>>>>

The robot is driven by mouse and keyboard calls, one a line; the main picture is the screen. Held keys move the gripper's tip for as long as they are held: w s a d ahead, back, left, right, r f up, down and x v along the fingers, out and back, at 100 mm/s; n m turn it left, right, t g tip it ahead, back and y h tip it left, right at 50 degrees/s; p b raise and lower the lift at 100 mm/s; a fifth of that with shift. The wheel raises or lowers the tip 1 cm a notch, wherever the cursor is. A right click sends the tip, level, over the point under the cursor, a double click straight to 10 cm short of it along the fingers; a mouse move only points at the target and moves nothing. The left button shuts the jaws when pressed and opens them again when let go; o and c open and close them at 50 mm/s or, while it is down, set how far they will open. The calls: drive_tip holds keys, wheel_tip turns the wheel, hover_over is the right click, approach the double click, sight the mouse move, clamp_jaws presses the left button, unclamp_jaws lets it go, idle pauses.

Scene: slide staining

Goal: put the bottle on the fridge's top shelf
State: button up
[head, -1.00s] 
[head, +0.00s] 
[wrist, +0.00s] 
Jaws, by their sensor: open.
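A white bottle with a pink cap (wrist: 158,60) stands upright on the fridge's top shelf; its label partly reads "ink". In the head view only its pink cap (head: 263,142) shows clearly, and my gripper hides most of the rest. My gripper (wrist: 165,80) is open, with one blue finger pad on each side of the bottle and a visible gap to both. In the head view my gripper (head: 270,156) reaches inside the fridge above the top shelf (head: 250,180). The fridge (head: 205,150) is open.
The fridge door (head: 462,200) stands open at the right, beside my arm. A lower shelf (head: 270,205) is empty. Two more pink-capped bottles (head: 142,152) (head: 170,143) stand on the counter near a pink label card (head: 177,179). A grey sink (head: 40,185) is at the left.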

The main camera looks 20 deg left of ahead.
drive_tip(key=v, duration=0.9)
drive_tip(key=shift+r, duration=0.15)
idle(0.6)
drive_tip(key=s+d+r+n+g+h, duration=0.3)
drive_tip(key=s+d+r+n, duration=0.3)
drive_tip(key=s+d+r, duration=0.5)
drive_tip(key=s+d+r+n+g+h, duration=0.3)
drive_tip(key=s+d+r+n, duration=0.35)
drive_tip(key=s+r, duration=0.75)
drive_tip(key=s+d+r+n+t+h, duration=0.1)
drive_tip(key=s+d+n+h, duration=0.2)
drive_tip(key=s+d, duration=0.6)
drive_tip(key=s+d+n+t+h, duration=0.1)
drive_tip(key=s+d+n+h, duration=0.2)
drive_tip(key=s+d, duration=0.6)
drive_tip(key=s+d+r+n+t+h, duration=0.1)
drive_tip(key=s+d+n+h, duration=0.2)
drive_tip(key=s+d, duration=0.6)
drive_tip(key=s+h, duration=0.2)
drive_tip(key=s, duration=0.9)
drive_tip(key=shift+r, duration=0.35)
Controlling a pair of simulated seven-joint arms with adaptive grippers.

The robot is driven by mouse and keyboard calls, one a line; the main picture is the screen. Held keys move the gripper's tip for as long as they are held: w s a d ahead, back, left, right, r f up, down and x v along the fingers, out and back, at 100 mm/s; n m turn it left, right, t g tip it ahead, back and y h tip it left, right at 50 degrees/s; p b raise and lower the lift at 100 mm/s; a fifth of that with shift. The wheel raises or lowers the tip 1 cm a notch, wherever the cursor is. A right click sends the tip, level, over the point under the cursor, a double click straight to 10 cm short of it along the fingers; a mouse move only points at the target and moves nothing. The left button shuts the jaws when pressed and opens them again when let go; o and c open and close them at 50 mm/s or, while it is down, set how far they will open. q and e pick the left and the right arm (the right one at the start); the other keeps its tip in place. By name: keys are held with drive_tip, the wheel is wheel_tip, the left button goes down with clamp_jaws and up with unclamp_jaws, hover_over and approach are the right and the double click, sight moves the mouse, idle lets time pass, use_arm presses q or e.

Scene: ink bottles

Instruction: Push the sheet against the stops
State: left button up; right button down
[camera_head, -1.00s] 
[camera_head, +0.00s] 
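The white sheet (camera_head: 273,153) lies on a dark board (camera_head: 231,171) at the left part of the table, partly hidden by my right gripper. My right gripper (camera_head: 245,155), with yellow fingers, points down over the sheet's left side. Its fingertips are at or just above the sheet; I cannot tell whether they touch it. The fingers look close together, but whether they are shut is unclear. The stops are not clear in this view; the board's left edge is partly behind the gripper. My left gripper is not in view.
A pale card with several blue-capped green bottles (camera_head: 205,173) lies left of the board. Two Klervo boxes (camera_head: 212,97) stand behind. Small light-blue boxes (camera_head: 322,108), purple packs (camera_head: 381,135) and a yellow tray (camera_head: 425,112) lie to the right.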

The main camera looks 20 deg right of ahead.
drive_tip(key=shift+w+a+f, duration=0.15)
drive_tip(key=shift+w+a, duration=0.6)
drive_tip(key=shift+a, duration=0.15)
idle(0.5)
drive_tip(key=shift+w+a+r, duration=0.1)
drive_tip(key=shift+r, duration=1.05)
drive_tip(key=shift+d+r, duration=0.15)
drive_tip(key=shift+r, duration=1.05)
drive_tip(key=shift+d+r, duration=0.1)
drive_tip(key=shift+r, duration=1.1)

<<<<

Written task:
Find each line holding the word "Scene" and copy it.

Result of this task:
Scene: slide staining
Scene: ink bottles

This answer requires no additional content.